Foreign Policy: India's military build-up tops 2011’s list of overlooked events
29 Nov 2011
Washington: The military build-up by India along with the separatist movement in Pakistan's Baluchistan province and some other low key events around the world has been ranked high by the prestigious Foreign Policy magazine for events and trends that were overlooked this year, but may be leading the headlines in 2012.
The insurgency in Baluchistan has been dubbed as Pakistan's ''secret war''.
The unique list is topped by India's military build-up and has the Euro crisis, Mexico's drug war, US immigration crackdown, expanding wings of piracy, and Rwanda as other events that have missed hogging the limelight as they ought to.

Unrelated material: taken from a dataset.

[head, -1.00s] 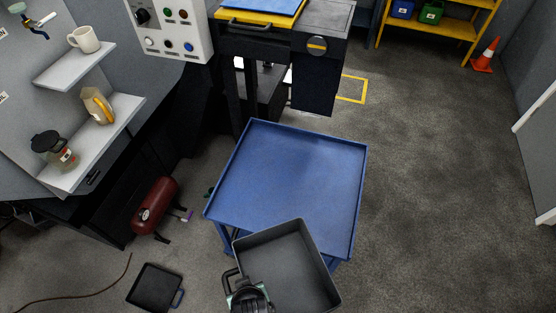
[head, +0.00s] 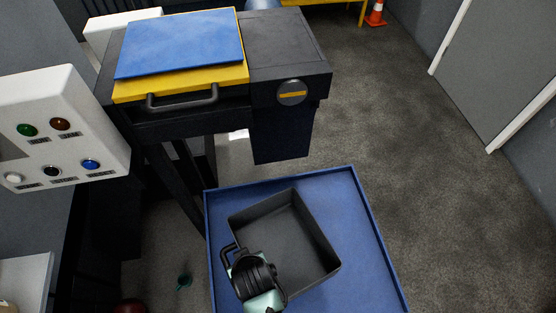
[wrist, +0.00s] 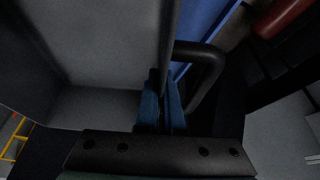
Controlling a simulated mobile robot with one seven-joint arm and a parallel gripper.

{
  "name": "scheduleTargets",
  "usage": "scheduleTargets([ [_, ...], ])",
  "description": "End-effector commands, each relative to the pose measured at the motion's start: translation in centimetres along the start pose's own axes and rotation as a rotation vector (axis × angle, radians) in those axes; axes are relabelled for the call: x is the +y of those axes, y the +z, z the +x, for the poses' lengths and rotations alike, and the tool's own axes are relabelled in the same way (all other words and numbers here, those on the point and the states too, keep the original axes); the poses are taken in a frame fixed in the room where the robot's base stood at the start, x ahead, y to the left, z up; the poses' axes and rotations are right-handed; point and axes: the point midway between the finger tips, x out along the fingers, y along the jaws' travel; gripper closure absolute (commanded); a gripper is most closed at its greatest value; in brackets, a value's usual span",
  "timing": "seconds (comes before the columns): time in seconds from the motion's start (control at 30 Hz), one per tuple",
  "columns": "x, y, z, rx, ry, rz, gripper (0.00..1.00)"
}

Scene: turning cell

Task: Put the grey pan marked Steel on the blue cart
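The grey pan (head: 292,240) is a deep, empty, square tray with a loop handle on its left side. It lies over the top of the blue cart (head: 345,200), inside the cart's rim in the head view. Whether it touches the cart top or hangs just above it, I cannot tell. No Steel marking shows. My gripper (head: 245,260) is at the pan's left wall beside the handle. In the wrist view the blue fingertips (wrist: 161,108) are closed on the pan's wall (wrist: 171,45), with the handle (wrist: 208,70) just to the right.
A dark machine with a blue-and-yellow lid (head: 180,48) and handle stands behind the cart. A white control panel (head: 60,130) with several buttons is at the left. Open floor (head: 400,130) lies right of the cart. An orange cone (head: 376,14) is at the far back.

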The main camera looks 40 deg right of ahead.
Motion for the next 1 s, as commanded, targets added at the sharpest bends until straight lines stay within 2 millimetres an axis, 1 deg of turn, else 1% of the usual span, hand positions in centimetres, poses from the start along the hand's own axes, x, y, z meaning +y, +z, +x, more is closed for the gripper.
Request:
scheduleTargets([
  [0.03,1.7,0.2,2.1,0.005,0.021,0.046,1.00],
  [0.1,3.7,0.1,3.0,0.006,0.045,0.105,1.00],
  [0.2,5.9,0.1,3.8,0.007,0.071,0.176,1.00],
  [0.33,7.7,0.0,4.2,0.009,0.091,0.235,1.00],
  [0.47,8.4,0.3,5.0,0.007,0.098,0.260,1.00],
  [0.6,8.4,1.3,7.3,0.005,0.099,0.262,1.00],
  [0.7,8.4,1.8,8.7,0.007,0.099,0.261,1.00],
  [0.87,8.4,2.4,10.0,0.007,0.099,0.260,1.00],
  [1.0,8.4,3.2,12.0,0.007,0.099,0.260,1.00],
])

"China's new aircraft carrier - actually just a refitted Gorbachev-era Soviet model purchased for $20 million from the Russians -- made international headlines when it began sea trials this year, signalling Beijing's growing military ambitions in East Asia.
"But it isn't the only Asian giant investing heavily in new military hardware.
"India has kept pace with its neighbour to the north and, in some areas, is actually exceeding it - a development that, though much less noted, is a sign of the growing militarisation of the region as a new generation of emerging powers with global ambitions jockeys for regional supremacy," says the Foreign Policy magazine's 'The Stories You Missed in 2011'.
It said India is now the world's largest weapons importer, according to a 2011 report by the prestigious defence studies institute, SIPRI, accounting for 9 per cent of the world's international arms transfers between 2006 and 2010.
India will spend an estimated $80 billion on military modernisation programs by 2015, according to an estimate from the Washington-based Center for Strategic and International Studies, it said.